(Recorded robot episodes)
┌────────

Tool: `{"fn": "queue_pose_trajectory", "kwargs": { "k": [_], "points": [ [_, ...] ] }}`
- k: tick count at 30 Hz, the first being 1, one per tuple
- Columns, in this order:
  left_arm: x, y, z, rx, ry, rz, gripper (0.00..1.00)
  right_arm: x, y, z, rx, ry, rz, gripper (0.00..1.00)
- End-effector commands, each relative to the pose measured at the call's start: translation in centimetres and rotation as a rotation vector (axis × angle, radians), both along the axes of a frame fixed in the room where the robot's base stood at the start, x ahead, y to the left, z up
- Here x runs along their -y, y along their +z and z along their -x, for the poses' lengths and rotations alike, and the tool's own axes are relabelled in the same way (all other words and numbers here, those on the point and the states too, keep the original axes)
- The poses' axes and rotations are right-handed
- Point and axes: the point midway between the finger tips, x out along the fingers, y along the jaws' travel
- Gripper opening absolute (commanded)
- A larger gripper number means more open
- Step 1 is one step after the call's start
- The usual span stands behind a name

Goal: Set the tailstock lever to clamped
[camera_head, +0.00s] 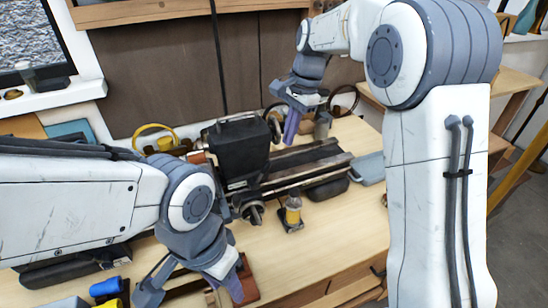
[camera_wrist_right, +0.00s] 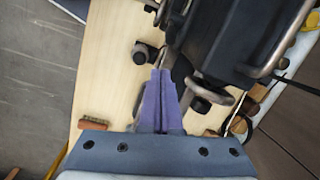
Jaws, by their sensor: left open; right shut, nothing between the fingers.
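A small lathe stands on the wooden bench in the head view, with a black headstock (camera_head: 240,150) and a bed (camera_head: 305,168) running right. My right gripper (camera_head: 289,132) is shut and empty, pointing down over the far side of the bed. In the right wrist view its purple fingers (camera_wrist_right: 160,75) are together beside the dark lathe body (camera_wrist_right: 215,40). A grey bar with a black knob (camera_wrist_right: 200,105) lies just right of them; I cannot tell whether it is the tailstock lever. The lever's setting is not readable. My left gripper (camera_head: 192,292) is open and empty at the front left.
A yellow ring (camera_head: 154,137) lies behind at the left, and a blue cylinder (camera_head: 105,287) at the front left.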

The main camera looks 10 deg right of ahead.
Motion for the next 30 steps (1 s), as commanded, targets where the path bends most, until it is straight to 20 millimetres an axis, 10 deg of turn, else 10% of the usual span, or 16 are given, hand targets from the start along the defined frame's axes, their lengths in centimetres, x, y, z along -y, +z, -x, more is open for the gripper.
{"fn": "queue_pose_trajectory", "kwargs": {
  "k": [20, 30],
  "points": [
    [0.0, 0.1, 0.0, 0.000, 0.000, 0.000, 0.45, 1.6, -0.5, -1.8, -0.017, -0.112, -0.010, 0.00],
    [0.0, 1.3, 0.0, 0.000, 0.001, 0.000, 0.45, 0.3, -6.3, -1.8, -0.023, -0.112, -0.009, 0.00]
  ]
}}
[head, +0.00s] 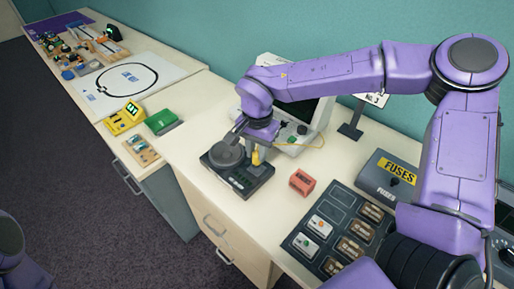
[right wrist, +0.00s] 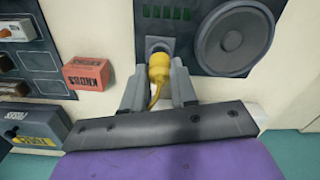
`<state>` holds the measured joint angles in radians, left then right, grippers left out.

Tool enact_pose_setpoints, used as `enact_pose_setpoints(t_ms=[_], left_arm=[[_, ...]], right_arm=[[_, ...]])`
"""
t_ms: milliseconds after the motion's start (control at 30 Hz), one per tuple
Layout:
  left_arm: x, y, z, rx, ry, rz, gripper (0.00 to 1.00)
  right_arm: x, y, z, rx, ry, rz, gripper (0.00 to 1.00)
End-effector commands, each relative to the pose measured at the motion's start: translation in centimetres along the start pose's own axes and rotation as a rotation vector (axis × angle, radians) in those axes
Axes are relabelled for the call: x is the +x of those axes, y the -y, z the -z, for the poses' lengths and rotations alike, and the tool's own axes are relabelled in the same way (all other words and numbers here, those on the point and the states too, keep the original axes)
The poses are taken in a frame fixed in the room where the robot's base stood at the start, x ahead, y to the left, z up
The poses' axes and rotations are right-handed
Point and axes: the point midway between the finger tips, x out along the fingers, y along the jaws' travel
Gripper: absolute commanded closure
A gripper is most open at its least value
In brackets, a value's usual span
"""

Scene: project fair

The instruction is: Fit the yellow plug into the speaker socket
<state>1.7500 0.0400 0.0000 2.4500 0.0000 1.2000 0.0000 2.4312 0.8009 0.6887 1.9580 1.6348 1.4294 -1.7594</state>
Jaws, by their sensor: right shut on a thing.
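The yellow plug (right wrist: 159,69) is between the two grey fingers of my right gripper (right wrist: 160,88), which is shut on it. The plug also shows in the head view (head: 256,159), upright below the gripper (head: 257,148). The panel lies on the bench in the head view (head: 238,187), with a round speaker (head: 226,153) beside the socket. My left gripper is out of view.
A thin yellow cord (head: 310,146) runs towards a grey console (head: 297,131) behind. A red box (head: 302,182) stands right of the panel, near a dark tray of modules (head: 325,262) and a FUSES box (head: 388,176).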

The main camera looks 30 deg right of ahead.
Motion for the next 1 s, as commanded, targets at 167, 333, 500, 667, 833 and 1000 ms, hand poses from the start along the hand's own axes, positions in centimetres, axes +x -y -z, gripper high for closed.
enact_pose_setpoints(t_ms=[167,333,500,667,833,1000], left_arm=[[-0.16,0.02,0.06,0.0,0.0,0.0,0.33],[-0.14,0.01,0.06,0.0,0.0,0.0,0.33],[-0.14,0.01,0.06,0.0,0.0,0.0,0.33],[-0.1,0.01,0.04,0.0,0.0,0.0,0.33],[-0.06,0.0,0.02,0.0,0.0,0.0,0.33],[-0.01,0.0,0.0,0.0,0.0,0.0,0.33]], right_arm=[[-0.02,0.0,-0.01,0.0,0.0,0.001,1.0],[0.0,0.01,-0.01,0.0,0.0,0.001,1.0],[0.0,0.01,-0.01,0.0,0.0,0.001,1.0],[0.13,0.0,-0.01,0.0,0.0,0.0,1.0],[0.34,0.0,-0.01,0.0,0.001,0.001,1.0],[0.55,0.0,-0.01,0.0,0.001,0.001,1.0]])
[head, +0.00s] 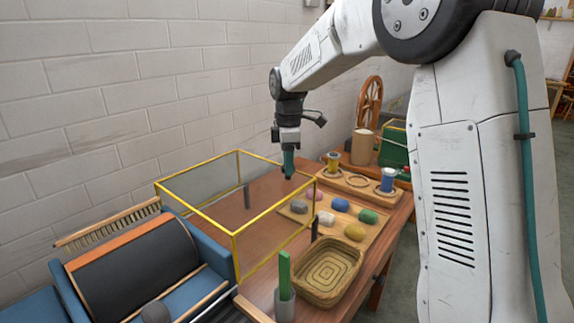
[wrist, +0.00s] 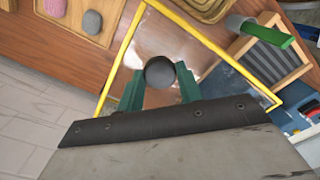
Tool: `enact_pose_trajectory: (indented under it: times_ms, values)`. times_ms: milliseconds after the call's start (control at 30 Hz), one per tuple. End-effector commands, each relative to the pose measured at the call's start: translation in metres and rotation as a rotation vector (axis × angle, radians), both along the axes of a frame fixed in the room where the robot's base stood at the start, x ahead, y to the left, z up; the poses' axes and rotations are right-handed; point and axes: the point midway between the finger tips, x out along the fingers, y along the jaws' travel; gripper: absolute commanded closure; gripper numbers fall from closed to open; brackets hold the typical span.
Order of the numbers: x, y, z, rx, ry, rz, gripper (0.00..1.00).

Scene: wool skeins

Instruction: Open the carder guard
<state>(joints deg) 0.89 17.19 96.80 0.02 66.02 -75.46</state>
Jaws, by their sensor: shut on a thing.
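The carder guard (head: 234,236) is a clear box with a yellow frame. In the head view it stands to the right of the carder's dark drum (head: 132,268), which shows uncovered. Its frame also shows in the wrist view (wrist: 121,52). My gripper (head: 288,176) has green fingers and points down at the guard's far right top edge. In the wrist view my gripper (wrist: 160,84) has its fingers on both sides of a dark round knob (wrist: 159,71) and is shut on it. How the knob joins the guard is hidden.
A woven basket (head: 328,273) and a grey cup with a green-handled tool (head: 284,290) stand in front of the guard. A board with several coloured wool pieces (head: 340,204) lies to the right, with spools (head: 388,180) behind. A brick wall (head: 110,90) bounds the back.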

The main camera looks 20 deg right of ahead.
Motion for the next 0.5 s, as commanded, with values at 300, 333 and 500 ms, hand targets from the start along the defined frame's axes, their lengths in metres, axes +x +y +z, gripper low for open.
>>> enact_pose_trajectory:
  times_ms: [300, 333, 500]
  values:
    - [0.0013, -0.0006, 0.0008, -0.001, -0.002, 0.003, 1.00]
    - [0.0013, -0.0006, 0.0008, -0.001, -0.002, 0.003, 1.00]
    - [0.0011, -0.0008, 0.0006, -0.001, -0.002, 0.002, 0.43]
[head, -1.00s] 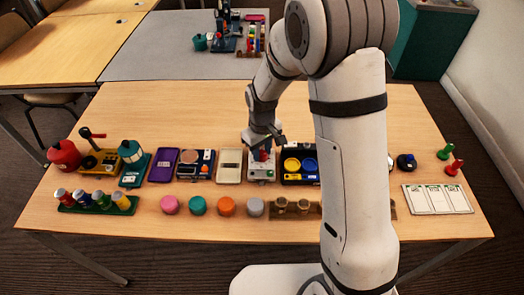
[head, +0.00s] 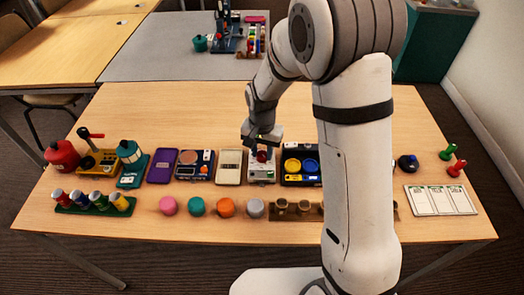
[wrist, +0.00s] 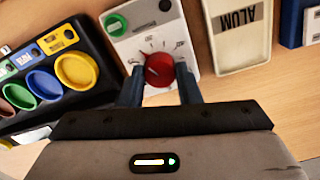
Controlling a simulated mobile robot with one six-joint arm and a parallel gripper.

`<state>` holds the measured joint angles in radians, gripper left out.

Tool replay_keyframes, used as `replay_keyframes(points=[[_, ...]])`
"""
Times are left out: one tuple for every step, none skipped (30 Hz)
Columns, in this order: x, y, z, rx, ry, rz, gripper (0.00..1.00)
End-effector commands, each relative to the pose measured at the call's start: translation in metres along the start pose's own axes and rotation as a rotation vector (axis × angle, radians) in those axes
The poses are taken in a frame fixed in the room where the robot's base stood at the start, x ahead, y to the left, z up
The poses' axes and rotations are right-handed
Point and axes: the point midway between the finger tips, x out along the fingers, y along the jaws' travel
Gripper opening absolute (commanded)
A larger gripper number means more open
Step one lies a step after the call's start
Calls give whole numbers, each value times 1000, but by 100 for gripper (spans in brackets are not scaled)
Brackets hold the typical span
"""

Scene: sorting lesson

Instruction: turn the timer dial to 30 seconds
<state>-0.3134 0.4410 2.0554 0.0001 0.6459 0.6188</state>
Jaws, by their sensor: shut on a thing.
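The timer (wrist: 120,48) is a pale box with a red dial (wrist: 159,69) and a printed scale around it. The scale's figures are too small to read surely. A small green knob (wrist: 116,25) sits near the box's corner. In the head view the timer (head: 262,178) stands mid-table with my gripper (head: 262,153) above it, pointing down. In the wrist view my gripper (wrist: 160,72) has one finger on each side of the red dial and is shut on it. The dial's pointer position cannot be told surely.
A black tray with coloured cups (wrist: 75,69) stands close beside the timer. On the other side lies a pale tray marked ALUM (wrist: 237,35). Coloured round lids (head: 226,207) and a brown rack (head: 310,213) stand in front. The table behind the timer is clear.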

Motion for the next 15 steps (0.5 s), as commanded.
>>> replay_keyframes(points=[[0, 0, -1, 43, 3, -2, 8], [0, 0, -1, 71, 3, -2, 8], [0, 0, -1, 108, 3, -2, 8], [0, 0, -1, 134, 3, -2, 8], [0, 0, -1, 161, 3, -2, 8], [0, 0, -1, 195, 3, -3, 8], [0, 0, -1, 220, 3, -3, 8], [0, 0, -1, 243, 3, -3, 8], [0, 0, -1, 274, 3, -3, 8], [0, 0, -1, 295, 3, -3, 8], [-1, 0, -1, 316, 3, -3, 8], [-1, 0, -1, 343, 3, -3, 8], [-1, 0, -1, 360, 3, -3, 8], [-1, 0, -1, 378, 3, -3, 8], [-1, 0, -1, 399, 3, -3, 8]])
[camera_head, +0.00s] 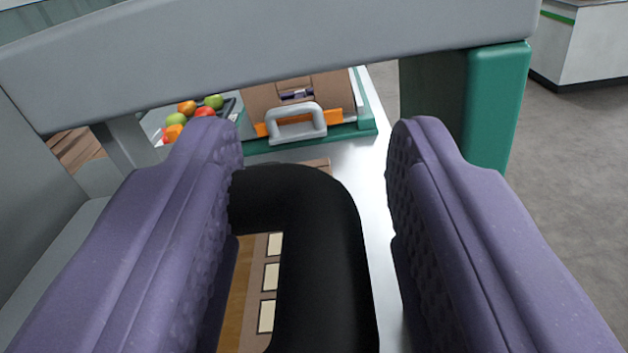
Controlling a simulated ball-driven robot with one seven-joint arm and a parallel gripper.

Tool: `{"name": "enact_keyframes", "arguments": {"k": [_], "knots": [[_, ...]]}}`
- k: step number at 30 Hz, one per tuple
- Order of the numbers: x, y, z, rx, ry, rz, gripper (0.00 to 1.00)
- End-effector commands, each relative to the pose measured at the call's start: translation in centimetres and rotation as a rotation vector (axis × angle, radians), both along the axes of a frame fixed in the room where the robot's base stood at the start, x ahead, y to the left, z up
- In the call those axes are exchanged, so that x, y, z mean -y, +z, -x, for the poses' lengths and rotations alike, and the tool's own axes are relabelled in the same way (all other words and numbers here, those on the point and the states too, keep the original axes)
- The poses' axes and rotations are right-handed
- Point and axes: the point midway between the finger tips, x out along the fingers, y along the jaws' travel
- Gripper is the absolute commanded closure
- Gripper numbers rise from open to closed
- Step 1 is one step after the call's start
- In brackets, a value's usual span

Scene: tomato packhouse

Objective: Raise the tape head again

└────────

:: Your goal ::
Quote the data above verbatim from its first line to the line that includes "- The usual span stands behind a name", with both boundary lines retained.

:: Written reply ::
Tool: `{"fn": "queue_pose_trajectory", "kwargs": { "k": [_], "points": [ [_, ...] ] }}`
- k: tick count at 30 Hz, the first being 1, one per tuple
- Columns, in this order:
  left_arm: x, y, z, rx, ry, rz, gripper (0.00..1.00)
  right_arm: x, y, z, rx, ry, rz, gripper (0.00..1.00)
- End-effector commands, each relative to the pose measured at the call's start: translation in centimetres and rotation as a rotation vector (axis × angle, radians), both along the axes of a frame fixed in the room where the robot's base stood at the start, x ahead, y to the left, z up
- Here x runs along their -y, y along their +z and z along their -x, for the poses' lengths and rotations alike, and the tool's own axes are relabelled in the same way (all other words and numbers here, those on the point and the states too, keep the original axes)
- The poses' axes and rotations are right-handed
- Point and axes: the point midway between the finger tips, x out along the fingers, y along the jaws' travel
- Gripper opening absolute (commanded)
- A larger gripper number means more open
- Step 1 is one step after the call's start
- The usual span stands behind a name

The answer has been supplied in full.